Ce projet n’est pas du goût d’Antonio d’Amico, le compagnon de Gianni Versace qui a trouvé son cadavre. Il s’en est ouvert au Guardian : « Il y a eu beaucoup de choses écrites et dites à propos du meurtre, et des milliers de suppositions, mais pas une trace de vérité. Cette image de Ricky Martin tenant le corps dans ses bras est ridicule. Ce n’est pas comme ça que j’ai réagi ».

Une « non-fiction évidemment avec des éléments de docudrame »

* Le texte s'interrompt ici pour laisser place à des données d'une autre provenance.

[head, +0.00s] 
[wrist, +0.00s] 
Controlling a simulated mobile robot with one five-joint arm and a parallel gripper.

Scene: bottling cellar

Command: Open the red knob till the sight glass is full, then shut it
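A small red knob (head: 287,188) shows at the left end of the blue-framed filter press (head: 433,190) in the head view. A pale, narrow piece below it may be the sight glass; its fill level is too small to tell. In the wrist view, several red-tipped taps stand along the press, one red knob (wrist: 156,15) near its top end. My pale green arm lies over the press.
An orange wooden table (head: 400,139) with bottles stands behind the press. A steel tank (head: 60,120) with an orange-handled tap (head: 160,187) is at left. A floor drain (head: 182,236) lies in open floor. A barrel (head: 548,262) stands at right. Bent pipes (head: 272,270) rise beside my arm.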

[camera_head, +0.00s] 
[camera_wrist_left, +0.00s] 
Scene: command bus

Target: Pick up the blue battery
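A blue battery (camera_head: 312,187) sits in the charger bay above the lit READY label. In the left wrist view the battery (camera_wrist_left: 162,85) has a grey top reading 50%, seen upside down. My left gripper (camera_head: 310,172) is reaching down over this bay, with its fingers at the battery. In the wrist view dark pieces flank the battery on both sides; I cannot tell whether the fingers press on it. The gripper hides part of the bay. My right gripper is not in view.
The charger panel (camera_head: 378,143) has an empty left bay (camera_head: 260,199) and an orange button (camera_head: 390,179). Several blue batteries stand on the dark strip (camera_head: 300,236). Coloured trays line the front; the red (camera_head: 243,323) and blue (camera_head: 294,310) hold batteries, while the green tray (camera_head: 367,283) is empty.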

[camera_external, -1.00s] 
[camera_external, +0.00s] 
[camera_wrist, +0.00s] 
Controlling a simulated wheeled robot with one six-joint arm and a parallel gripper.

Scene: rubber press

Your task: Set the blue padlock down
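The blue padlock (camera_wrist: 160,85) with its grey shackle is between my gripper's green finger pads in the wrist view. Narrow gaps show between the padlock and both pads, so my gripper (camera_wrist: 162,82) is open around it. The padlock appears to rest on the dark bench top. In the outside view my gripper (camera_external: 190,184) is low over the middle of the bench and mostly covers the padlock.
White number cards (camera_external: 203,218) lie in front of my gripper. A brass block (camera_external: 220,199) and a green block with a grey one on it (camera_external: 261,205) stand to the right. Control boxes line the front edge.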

« Tout comme la première saison d’American Crime Story sur le procès d’O.J. Simpson adaptait le livre de Jeffrey Toobin The Run of his Life, la suite The Assassination of Gianni Versace se base sur l’ouvrage documenté et complet Vulgar Favors de Maureen Orth, qui retrace l’authentique série de meurtres commis par Andrew Cunanan. Nous sommes solidaires du méticuleux récit des faits fourni par Mme Orth », a défendu dans un communiqué la chaîne américaine FX.

« La famille Versace a dit que c’était une œuvre de fiction - ce n'est pas un oeuvre de fiction », a rétorqué Ryan Murphy dans les colonnes Entertainment Weekly, ajoutant que le livre « a été discuté et disséqué et examiné pendant près de vingt ans ». Orth « est un reporter impeccable et nous soutenons son enquête. Notre série est basée sur son travail, donc, de ce point de vue, ce n’est pas une œuvre de fiction, c’est un travail de non-fiction évidemment avec des éléments de docudrame. Nous ne faisons pas de documentaire. »

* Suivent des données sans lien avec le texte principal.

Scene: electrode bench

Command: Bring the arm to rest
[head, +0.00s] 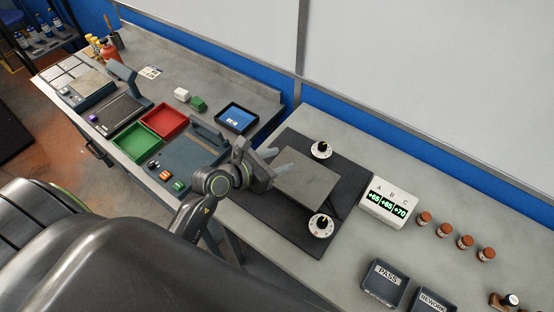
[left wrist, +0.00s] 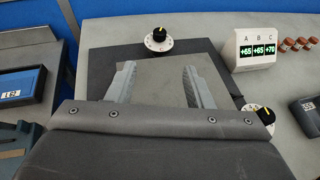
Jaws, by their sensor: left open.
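My left arm reaches in from the lower left in the head view. Its gripper (head: 278,163) is open and empty, over the left part of a grey plate (head: 308,187) on a black mat (head: 260,203). In the left wrist view the two fingers (left wrist: 156,84) stand apart with only the grey plate behind them. I cannot tell the exact height of the fingers above the plate. My right gripper is not in view.
Two white dials (head: 321,150) and (head: 321,225) flank the plate. A display (head: 390,199) reads +65, +65, +70. Brown jars, a PASS tray (head: 386,284) and a REWORK tray (head: 431,300) stand right. Red (head: 164,122) and green (head: 134,141) trays lie left.

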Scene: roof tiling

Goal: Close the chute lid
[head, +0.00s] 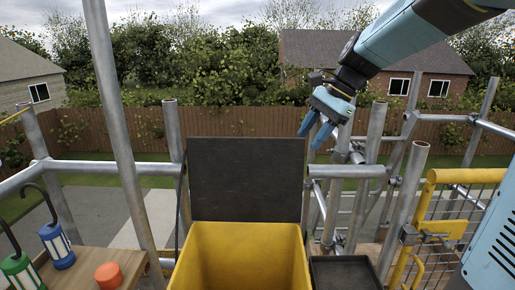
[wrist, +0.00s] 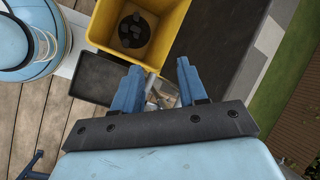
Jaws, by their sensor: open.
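The yellow chute (head: 240,252) stands at the bottom middle of the head view, its top open. Its dark lid (head: 247,180) stands upright along the chute's far edge. My gripper (head: 316,130) is raised to the right of the lid's upper right corner, apart from it, with its blue fingers pointing down. In the wrist view my gripper (wrist: 158,82) is open and empty. That view also shows the yellow chute (wrist: 98,28) with dark round objects inside, and the dark lid (wrist: 208,42) beside it.
A dark tray (head: 345,272) sits right of the chute. Scaffold poles (head: 172,135) and rails surround the platform, several close behind my gripper. A yellow gate (head: 435,220) is at right. A wooden bench (head: 90,262) at left holds a green lantern, a blue lantern and an orange object.

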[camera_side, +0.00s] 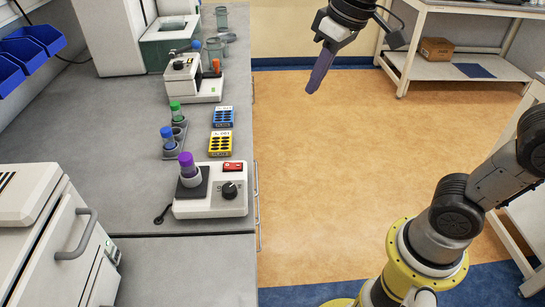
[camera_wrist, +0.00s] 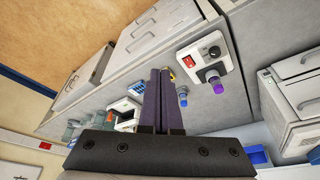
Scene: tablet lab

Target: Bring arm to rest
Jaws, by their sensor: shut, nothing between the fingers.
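My gripper (camera_side: 318,80) hangs in the air over the floor, to the right of the bench (camera_side: 120,135), in the side view. Its two purple-grey fingers are together with nothing between them. In the wrist view the fingers of my gripper (camera_wrist: 160,75) also lie side by side, pointing towards the bench front. No object is close to the fingertips. The fingers hide part of the bench behind them in the wrist view.
A white mixer (camera_side: 212,190) holds a purple-capped tube (camera_side: 188,165) near the bench edge. A rack with green- and blue-capped tubes (camera_side: 175,130), yellow (camera_side: 220,144) and blue (camera_side: 223,117) blocks and another device (camera_side: 193,82) stand behind. A shelf cart (camera_side: 460,70) stands back right. The floor between is clear.

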Dans la série, Andrew Cunanan fantasme différentes rencontres avec le célèbre couturier. Des scènes qui peuvent être prises comme argent comptant par le spectateur non documenté sur l’affaire. Bien qu’Andrew Cunanan se soit vanté auprès de ses amis d’avoir eu une liaison avec Versace, l’enquête n’a jamais été établie que l’artiste et son exécuteur se connaissaient personnellement. Basée sur un fait divers bien réel, « The Assassination of Gianni Versace » reste l’interprétation romancée d’une affaire aux multiples zones d’ombre, dont les deux protagonistes ont emporté dans leur tombe les secrets.